Material supplied ▸

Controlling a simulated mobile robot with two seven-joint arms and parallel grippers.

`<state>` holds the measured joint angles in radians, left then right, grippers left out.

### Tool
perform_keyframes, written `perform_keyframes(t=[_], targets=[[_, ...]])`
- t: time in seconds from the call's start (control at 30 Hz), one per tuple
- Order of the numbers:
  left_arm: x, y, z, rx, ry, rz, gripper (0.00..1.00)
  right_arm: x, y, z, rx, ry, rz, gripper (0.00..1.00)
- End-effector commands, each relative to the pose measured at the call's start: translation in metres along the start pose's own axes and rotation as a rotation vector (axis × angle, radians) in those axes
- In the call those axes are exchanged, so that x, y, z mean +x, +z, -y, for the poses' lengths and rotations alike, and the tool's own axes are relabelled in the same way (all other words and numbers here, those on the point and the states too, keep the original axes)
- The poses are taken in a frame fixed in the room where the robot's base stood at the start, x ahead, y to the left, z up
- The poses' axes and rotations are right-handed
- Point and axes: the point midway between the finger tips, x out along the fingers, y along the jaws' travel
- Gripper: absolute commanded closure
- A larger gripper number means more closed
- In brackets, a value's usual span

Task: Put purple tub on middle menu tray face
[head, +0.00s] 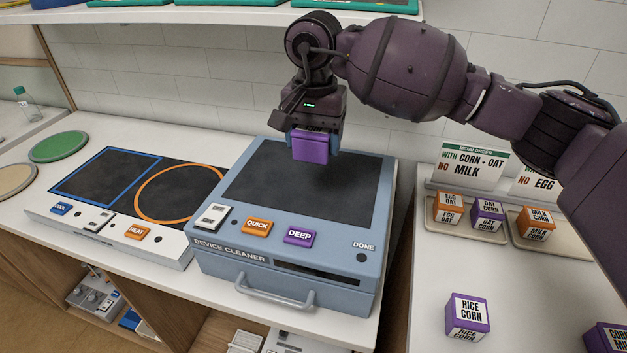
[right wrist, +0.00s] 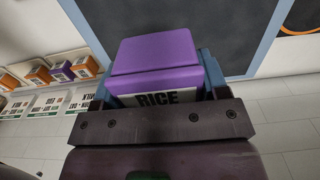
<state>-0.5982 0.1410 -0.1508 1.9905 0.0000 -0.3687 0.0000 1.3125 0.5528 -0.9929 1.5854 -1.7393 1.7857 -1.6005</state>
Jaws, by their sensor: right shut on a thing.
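My right gripper (head: 314,138) is shut on a purple tub (head: 313,148) and holds it above the dark top of the blue-grey device cleaner. In the right wrist view the held tub (right wrist: 158,50) sits between the blue fingers, and its label reads RICE; the rest of the label is hidden. At the right of the head view, one menu tray (head: 459,230) bears an orange EGG OAT tub and a purple OAT CORN tub. Another tray (head: 563,246) bears an orange MILK tub and is partly hidden by my arm. I cannot tell which is the middle one. My left gripper is out of view.
The device cleaner (head: 222,256) fills the middle counter. A purple RICE CORN tub (head: 467,313) and another purple tub (head: 609,338) stand on the right counter. A menu card (head: 464,168) stands behind the trays. A heating pad unit (head: 110,233) is at the left. A shelf (head: 180,15) runs above.

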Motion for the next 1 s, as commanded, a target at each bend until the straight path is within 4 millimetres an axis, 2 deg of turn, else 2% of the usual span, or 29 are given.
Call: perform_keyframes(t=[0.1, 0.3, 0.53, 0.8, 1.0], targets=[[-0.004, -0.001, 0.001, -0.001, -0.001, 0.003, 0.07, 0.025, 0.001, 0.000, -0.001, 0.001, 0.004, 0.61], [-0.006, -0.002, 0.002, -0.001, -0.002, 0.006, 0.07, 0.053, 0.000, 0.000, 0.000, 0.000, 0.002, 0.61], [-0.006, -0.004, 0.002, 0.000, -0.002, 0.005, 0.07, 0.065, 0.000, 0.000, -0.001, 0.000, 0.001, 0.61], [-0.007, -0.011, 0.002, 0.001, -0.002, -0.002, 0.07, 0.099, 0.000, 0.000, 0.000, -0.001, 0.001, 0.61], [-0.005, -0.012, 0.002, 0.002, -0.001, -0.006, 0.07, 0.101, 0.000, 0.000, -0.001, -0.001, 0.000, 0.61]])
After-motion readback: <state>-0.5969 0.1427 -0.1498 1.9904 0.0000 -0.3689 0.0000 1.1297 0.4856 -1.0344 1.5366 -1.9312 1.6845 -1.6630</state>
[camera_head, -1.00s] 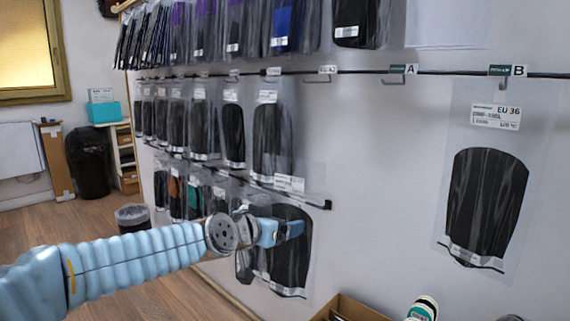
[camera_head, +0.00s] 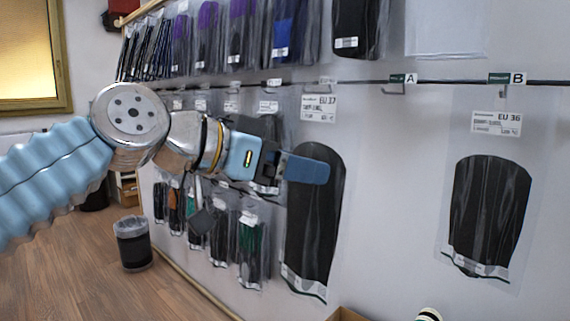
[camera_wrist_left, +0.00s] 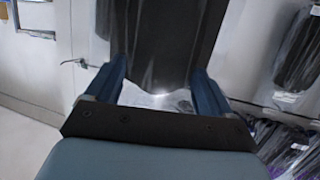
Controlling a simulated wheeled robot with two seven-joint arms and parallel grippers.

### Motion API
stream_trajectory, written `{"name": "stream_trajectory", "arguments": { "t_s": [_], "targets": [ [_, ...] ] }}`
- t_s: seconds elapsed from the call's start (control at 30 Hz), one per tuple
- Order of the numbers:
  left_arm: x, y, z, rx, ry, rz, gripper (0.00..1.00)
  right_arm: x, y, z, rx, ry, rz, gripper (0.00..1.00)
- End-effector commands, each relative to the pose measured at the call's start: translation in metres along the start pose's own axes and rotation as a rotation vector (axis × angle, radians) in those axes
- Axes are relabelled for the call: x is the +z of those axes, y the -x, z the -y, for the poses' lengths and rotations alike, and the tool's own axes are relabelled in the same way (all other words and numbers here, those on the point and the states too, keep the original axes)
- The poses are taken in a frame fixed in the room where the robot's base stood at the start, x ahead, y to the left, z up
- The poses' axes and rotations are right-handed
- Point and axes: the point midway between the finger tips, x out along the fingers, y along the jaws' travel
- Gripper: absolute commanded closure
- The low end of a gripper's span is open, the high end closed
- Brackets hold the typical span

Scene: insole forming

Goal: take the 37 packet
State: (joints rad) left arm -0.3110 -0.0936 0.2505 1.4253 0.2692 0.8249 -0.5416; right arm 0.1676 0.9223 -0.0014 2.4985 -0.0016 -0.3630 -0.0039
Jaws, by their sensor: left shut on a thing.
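The EU 37 packet (camera_head: 318,235) is a clear bag with a dark insole sheet and a white label at its top. It hangs upright in my left gripper (camera_head: 305,168), in front of the wall. The gripper is shut on it. In the left wrist view the dark sheet (camera_wrist_left: 165,40) of the packet stands between the two blue fingers (camera_wrist_left: 158,95). I cannot see whether the packet touches the wall or a peg behind it. My right gripper is in neither current view.
An EU 36 packet (camera_head: 488,215) hangs under hook B (camera_head: 507,82). Hook A (camera_head: 395,85) is empty, with bare wall below. Rows of packets hang on the left and above. A waste bin (camera_head: 133,245) stands on the floor. A cardboard box (camera_head: 346,315) shows at the bottom edge.

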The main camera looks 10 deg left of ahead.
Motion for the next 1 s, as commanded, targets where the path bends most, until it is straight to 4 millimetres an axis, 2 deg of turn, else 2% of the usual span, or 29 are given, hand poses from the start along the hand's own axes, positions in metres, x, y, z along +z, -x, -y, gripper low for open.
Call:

Task prompt ▸
Quote every line of the records above exactly; no picture is to be copied.

Finished exercise ▸
Controlling a simulated mobile robot with two seven-joint arms and parallel grippers.

`<state>` holds the measured joint angles in radians, left then right, grippers left out.

### Tool
perform_keyframes, written `perform_keyframes(t=[_], targets=[[_, ...]])`
- t: time in seconds from the call's start (control at 30 Hz), one per tuple
- Order of the numbers:
  left_arm: x, y, z, rx, ry, rz, gripper (0.00..1.00)
  right_arm: x, y, z, rx, ry, rz, gripper (0.00..1.00)
- End-effector commands, each relative to the pose measured at the call's start: translation in metres along the start pose's own axes and rotation as a rotation vector (axis × angle, radians) in those axes
- In the call those axes are exchanged, so that x, y, z mean +x, +z, -y, for the poses' lengths and rotations alike, and the tool's own axes are relabelled in the same way (all other words and numbers here, those on the point and the states too, keep the original axes)
- The poses are taken in a frame fixed in the room where the robot's base stood at the start, x ahead, y to the left, z up
- The poses' axes and rotations are right-handed
- Point and axes: the point midway between the finger tips, x out along the fingers, y along the jaws' travel
- Gripper: absolute commanded closure
- A larger gripper number means more closed
- In brackets, a value's usual span

Task: Put purple tub on middle menu tray face
[head, +0.00s] 
[right wrist, +0.00s] 
<state>-0.5982 0.1410 -0.1508 1.9905 0.0000 -0.3687 0.0000 1.3125 0.5528 -0.9929 1.5854 -1.7393 1.7857 -1.6005</state>
Jaws, by their sensor: right shut on a thing.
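My right gripper (head: 314,138) is shut on a purple tub (head: 313,148) and holds it above the dark top of the blue-grey device cleaner. In the right wrist view the held tub (right wrist: 158,50) sits between the blue fingers, and its label reads RICE; the rest of the label is hidden. At the right of the head view, one menu tray (head: 459,230) bears an orange EGG OAT tub and a purple OAT CORN tub. Another tray (head: 563,246) bears an orange MILK tub and is partly hidden by my arm. I cannot tell which is the middle one. My left gripper is out of view.
The device cleaner (head: 222,256) fills the middle counter. A purple RICE CORN tub (head: 467,313) and another purple tub (head: 609,338) stand on the right counter. A menu card (head: 464,168) stands behind the trays. A heating pad unit (head: 110,233) is at the left. A shelf (head: 180,15) runs above.

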Motion for the next 1 s, as commanded, a target at each bend until the straight path is within 4 millimetres an axis, 2 deg of turn, else 2% of the usual span, or 29 are given.
Call: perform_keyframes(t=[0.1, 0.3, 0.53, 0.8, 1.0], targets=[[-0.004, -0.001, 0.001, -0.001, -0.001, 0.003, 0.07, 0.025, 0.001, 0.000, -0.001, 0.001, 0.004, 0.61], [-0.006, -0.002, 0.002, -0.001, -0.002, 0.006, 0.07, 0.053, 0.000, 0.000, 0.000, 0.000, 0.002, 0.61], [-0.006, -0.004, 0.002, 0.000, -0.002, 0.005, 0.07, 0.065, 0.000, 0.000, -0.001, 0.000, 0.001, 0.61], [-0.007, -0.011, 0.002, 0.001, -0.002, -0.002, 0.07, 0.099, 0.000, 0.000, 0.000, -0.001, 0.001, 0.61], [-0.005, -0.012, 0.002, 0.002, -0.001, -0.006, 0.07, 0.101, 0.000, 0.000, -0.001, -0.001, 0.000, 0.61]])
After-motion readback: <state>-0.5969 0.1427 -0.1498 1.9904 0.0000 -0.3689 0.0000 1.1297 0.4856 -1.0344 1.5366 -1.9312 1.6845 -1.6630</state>
[camera_head, -1.00s] 
[camera_head, +0.00s] 
[camera_wrist_left, +0.00s] 
Controlling a simulated wheeled robot with two seven-joint arms and parallel grippers.

### Motion API
stream_trajectory, written `{"name": "stream_trajectory", "arguments": { "t_s": [_], "targets": [ [_, ...] ] }}`
- t_s: seconds elapsed from the call's start (control at 30 Hz), one per tuple
- Order of the numbers:
  left_arm: x, y, z, rx, ry, rz, gripper (0.00..1.00)
  right_arm: x, y, z, rx, ry, rz, gripper (0.00..1.00)
- End-effector commands, each relative to the pose measured at the call's start: translation in metres along the start pose's own axes and rotation as a rotation vector (axis × angle, radians) in those axes
- Axes are relabelled for the call: x is the +z of those axes, y the -x, z the -y, for the poses' lengths and rotations alike, and the tool's own axes are relabelled in the same way (all other words and numbers here, those on the point and the states too, keep the original axes)
- The poses are taken in a frame fixed in the room where the robot's base stood at the start, x ahead, y to the left, z up
- The poses' axes and rotations are right-handed
- Point and axes: the point midway between the finger tips, x out along the fingers, y along the jaws' travel
- Gripper: absolute commanded closure
- The low end of a gripper's span is open, the high end closed
- Brackets hold the typical span

Scene: insole forming

Goal: take the 37 packet
State: (joints rad) left arm -0.3110 -0.0936 0.2505 1.4253 0.2692 0.8249 -0.5416; right arm 0.1676 0.9223 -0.0014 2.4985 -0.0016 -0.3630 -0.0039
Jaws, by their sensor: left shut on a thing.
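The EU 37 packet (camera_head: 318,235) is a clear bag with a dark insole sheet and a white label at its top. It hangs upright in my left gripper (camera_head: 305,168), in front of the wall. The gripper is shut on it. In the left wrist view the dark sheet (camera_wrist_left: 165,40) of the packet stands between the two blue fingers (camera_wrist_left: 158,95). I cannot see whether the packet touches the wall or a peg behind it. My right gripper is in neither current view.
An EU 36 packet (camera_head: 488,215) hangs under hook B (camera_head: 507,82). Hook A (camera_head: 395,85) is empty, with bare wall below. Rows of packets hang on the left and above. A waste bin (camera_head: 133,245) stands on the floor. A cardboard box (camera_head: 346,315) shows at the bottom edge.

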The main camera looks 10 deg left of ahead.
Motion for the next 1 s, as commanded, targets where the path bends most, until it is straight to 4 millimetres an axis, 2 deg of turn, else 2% of the usual span, or 29 are given, hand poses from the start along the hand's own axes, positions in metres, x, y, z along +z, -x, -y, gripper low for open.
Call:

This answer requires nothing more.